Book Review: THE LAST TELEGRAM

“I send up a silent prayer that she will never know the dreary fear of war, when all normal life is suspended, when the impossible becomes ordinary, when every decision seems to be a matter of life or death, when good-byes are often for good.” Liz Trenow, THE LAST TELEGRAM

THE LAST TELEGRAM published today and is 347 pages. I was sent a galley for review consideration from the publisher because of my interest in historical fiction.

The novel begins in the present day at the funeral of Lily Verner’s husband, a man to whom she has been married for decades.

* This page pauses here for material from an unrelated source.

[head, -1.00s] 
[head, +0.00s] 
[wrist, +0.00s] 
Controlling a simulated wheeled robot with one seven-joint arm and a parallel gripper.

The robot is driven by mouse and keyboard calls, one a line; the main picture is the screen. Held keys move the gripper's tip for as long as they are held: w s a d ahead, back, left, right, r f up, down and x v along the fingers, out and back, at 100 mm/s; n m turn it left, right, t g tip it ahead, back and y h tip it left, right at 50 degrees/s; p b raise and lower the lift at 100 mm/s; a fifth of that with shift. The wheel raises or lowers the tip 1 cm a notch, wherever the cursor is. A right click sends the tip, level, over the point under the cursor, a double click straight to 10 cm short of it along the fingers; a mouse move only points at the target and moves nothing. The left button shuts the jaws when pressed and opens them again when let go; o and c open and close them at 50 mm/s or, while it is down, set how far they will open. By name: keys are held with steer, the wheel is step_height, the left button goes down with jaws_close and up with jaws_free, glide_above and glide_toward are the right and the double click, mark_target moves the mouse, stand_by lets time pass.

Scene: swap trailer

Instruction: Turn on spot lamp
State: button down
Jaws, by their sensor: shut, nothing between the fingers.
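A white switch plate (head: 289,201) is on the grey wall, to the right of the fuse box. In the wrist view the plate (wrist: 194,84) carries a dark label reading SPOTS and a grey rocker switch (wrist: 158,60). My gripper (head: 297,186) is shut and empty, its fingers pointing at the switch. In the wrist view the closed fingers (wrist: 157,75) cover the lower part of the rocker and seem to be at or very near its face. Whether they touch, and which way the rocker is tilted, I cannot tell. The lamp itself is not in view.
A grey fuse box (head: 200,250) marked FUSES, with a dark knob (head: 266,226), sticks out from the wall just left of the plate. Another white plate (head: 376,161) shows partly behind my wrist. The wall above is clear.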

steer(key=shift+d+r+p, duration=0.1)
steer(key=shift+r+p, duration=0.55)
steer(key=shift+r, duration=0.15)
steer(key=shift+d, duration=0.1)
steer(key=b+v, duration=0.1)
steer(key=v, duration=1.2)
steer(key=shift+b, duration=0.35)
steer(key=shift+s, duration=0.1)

When the elderly widow’s granddaughter discovers a trunk of letters, photographs, and old papers, Lily suddenly finds herself lost in memories of the past…

In the summer of 1938, Lily is a vivacious, headstrong young woman living on the grounds of her family home and her father’s lucrative silk mill in the British countryside.  As the war begins, her life becomes fraught with uncertainty. Her family takes in three Jewish German young men who have been relocated for their protection to work in the mills with the family, where they fulfill a new contract to create parachutes for the military. As the war looms closer to home and discoveries of love are made, Lily is put under tremendous strain. Decisions she makes in her business and relationships have long lasting consequences, and she wonders if she can ever heal from the pain of that time.

I’m a regular reader of WWII novels, and I’m endlessly interested in the portrayal of different people and places affected by the war. THE LAST TELEGRAM is yet another fascinating look at this terrible time in human history, with memorable characters, a compelling plot, and bittersweet satisfaction.

Fans of THE POSTMISTRESS or THE SOLDIER’S WIFE, will enjoy THE LAST TELEGRAM. It is an engaging and evocative debut, and I look forward to reading more by Liz Trenow.